Oleh Ujang Kasarung
Koordinator KGPS
Seorang sastrawan terkemuka yang tergolong ngasor karena tidak merasa gengsi bergaul dengan para penulis sastra pemula sempat berargumen yang semula kupikir becanda. Dia mengatakan bahwa seorang pemuisi sejatinya harus pandai prosa. Namun seorang pemrosa, tidak dituntut pandai menulis puisi. Mendengar pernyataan tersebut beberapa di antara pendengarnya tertawa, termasuk saya. Tawa kami tidak lama karena kelihatan dari gesturnya sastrawan tersebut bicara serius. Tidak ada yang menanyakan alasannya. Entah karena sudah mahfum atau gengsi takut dianggap cemen. Sampai pembicaraan bergeser ke masalah kuliner dan politik, pernyataan tadi berlalu begitu saja.
Tidak bagi saya!
Sambil rebahan di kamar hotel tempat kami seminar, saya memikirkan pernyataan tadi. Apa iya? Saya menyesal tadi tidak minta penjelasanya. Sampai akhirnya saya mencoba membongkar pernyataan pesohor sastra yang kala itu menjadi salah satu narasumber dalam pelatihan kesastraan tersebut. Apakah karena pemuisi lebih tinggi derajat keahliannya dibandingkan dengan pemrosa? Saya pikir tidak bijak jika anggapan itu dijadikan argumen. Bahkan cenderung menyesatkan. Dalam mencipta puisi dan prosa bahan yang digunakan sama yakni gagasan atau ide baik fiktif maupun faktawi dengan menggunakan media bahasa.

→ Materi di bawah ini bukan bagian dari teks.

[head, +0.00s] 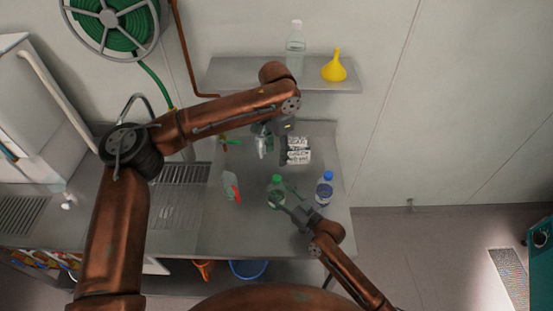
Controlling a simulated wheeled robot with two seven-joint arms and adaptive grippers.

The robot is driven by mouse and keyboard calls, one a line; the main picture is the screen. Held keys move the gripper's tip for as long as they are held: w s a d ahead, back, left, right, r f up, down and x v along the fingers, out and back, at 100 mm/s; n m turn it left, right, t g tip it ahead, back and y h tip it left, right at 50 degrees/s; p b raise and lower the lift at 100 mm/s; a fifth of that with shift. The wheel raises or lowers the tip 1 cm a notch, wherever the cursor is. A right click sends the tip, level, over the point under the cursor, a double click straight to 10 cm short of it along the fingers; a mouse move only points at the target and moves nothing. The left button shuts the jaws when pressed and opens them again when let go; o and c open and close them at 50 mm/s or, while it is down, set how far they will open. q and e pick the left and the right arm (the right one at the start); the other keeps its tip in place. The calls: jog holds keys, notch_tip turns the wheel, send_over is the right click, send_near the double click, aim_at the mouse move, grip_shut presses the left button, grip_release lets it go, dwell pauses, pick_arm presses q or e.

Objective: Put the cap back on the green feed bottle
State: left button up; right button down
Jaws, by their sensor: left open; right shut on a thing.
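The green feed bottle (276,188) stands near the middle of the steel bench, with a green top. The picture is too small to tell whether that top is a seated cap. My right gripper (285,196) is shut on the bottle from its lower right side, with its fingers at the bottle's body. My left gripper (264,140) is open and farther back, over the rear of the bench, apart from the bottle. No separate loose green cap can be made out.
A blue-capped bottle (324,189) stands just right of my right gripper. A spray bottle with a red part (231,187) is to the left. A shelf (225,76) holds a clear bottle (296,37) and a yellow funnel (334,68).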

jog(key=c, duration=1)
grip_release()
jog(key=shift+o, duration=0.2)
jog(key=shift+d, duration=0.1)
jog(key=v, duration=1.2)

Seorang pemuisi dalam karyanya bisa saja berisi curahan hati, pengharapan, pendapat, saran, propaganda, sindiran, dan tentu kisahan atau cerita. Seperti puisi karya Rendra yang berjudul Nyanyian Angsa. Contoh yang lebih fenomenal pada zamannya Pengakuan Pariyem karya Linus Suryadi Agustinus. Demikian pula pemrosa dalam cerpennya atau novelnya sangat bisa menampilkan ungkapan berupa kata, frasa, klausa, kalimat atau paragraf yang puitis. Sebagai contoh sebuah ungkapan dalam novel Dilan karya Pidi Baiq.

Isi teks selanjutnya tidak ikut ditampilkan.